Ketiadaan manifesto membuat Neorealisme Italia menghasilkan produk-produk yang beragam. Beberapa memang tidak menggambarkan realita secara telanjang, namun tak kalah lantang mengkritisi isu-isu kontemporer masyarakat Italia. Ada Vivere in pace (To Live in Peace, 1946). Karya Luigi Zampa tersebut memparodikan film-film Rosselini menjadi sebuah komedi tentang perang. Ada juga Senza pietà (Without Pity, 1948) karya Alberto Lattuada. Film tersebut menceritakan kisah cinta antara tentara berkulit hitam dari Amerika dengan seorang pelacur Italia. Lattuada mengkonstruksi filmnya seperti documentario romanzato, namun tanpa glorifikasi nasionalisme Italia.

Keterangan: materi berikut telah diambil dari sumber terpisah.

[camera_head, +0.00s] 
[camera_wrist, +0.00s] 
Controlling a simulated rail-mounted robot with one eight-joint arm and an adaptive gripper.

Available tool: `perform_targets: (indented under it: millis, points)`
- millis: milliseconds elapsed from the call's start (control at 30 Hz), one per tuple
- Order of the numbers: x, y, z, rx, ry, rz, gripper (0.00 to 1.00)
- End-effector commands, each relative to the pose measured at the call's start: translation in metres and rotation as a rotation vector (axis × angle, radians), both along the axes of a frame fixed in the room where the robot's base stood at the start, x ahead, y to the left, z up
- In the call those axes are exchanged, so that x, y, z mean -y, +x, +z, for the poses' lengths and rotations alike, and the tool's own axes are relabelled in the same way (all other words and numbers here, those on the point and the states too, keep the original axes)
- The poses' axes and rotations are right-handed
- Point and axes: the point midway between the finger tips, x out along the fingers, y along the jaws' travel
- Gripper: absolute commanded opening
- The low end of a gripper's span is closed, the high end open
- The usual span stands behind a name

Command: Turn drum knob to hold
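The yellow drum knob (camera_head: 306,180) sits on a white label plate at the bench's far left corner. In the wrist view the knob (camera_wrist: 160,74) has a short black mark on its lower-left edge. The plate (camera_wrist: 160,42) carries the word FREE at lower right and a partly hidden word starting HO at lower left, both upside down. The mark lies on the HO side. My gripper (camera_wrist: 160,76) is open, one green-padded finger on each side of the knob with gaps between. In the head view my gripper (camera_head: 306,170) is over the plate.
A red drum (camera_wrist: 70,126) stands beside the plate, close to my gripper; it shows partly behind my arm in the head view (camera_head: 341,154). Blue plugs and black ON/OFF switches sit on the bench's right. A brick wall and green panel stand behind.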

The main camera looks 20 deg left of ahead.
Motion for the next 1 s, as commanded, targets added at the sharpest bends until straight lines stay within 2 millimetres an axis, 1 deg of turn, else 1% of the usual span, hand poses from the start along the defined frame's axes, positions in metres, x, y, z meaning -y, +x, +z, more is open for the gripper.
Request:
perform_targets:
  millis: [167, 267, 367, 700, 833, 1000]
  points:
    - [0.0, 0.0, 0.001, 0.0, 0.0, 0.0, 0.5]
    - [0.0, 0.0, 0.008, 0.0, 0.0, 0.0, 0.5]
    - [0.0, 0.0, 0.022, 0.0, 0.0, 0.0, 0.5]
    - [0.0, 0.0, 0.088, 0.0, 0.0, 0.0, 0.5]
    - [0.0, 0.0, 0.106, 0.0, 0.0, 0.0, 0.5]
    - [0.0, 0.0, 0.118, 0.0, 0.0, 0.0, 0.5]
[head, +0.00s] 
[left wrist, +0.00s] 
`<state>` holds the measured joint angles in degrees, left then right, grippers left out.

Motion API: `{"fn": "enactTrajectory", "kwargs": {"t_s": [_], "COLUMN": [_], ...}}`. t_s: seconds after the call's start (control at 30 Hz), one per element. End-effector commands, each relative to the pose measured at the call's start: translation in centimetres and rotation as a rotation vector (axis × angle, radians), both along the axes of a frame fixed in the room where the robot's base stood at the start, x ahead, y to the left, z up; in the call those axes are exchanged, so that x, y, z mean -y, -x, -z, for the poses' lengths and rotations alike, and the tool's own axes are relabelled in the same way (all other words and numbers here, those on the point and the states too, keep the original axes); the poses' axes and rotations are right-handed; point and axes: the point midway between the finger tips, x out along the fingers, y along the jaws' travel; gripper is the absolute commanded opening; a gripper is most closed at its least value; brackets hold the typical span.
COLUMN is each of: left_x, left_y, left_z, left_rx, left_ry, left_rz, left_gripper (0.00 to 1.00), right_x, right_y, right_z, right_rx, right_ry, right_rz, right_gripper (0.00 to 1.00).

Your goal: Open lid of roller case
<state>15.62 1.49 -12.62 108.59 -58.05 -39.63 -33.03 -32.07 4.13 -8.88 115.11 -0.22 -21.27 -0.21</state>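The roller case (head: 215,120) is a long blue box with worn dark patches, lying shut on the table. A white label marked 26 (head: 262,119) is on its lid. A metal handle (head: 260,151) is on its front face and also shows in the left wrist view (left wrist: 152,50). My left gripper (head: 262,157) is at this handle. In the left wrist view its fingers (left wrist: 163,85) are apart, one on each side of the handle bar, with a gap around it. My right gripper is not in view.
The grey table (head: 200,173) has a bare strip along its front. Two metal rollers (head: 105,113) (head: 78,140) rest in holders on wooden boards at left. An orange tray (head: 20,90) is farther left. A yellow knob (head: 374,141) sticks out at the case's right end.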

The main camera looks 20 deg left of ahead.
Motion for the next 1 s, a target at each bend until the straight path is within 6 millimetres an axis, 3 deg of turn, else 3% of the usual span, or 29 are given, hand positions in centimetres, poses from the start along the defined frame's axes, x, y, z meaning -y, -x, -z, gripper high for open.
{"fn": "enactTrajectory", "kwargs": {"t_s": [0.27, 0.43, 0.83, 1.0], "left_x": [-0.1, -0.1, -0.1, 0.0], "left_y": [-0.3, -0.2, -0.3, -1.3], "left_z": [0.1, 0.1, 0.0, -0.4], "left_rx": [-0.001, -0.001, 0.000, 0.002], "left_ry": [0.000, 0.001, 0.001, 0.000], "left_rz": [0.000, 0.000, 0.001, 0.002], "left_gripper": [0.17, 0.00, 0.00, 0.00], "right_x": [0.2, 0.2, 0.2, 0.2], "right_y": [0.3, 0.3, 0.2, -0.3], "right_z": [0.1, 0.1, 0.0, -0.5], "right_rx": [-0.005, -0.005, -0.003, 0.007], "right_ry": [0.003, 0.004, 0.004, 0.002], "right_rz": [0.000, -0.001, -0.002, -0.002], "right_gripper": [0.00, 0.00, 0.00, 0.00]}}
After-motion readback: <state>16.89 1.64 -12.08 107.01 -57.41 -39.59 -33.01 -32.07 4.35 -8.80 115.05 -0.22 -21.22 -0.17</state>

Giussepe De Santis lewat Riso amaro (Bitter Rice, 1948) mencoba mengkritisi budaya pop Italia. Secara kritis, De Santis menyorot pengaruh Amerika di Italia, mulai dari musik dansa, permen karet, hingga kontes kecantikan. Hal-hal tersebut dianggap De Santis sangatlah borjuis, dan berpotensi merusak budaya asli masyarakat Italia, yang lebih akrab dengan kultur proletar.

Tanpa terikat manifesto, para sutradara bisa berekspresi sesuka hatinya. Hal tersebut yang akhirnya menjadi akhir dari Neorealisme Italia. Faktanya film-film neorealis tidak laku di pasaran. Penonton lebih tertarik dengan film Hollywood, atau film Italia yang mirip dengan film Hollywood. Prinsip-prinsip Neorealisme Italia akhirnya mulai ditinggalkan. Prinsip-prinsip dalam film Hollywood pun mulai diadaptasi. Beberapa sutradara melakukannya untuk mencari uang. Beberapa merasa sudah cukup bermain-main dengan realisme, dan mulai melihat kemungkinan baru dalam mengekspresikan realita. Beberapa malah merasa sudah cukup kritik sosial, dan memilih untuk membuat film-film puitis atau psikologis. Kelompok terakhir itulah yang menjadi fase sinema Italia setelah Neorealisme. Pengibar benderanya adalah Federico Fellini dan Michelangelo Antonioni.

Referensi

Geoffrey Nowell-Smith. The Oxford History of World Cinema. Oxford: Oxford University Press: 1996.

Roy Armes. Patterns of Realism: A Study of Italian Neo-Realist Cinema. London: Tantivy Press, 1971.

Peter Bondanella. Italian Cinema: From Neorealism to the Present. New York: Continuum, 2001.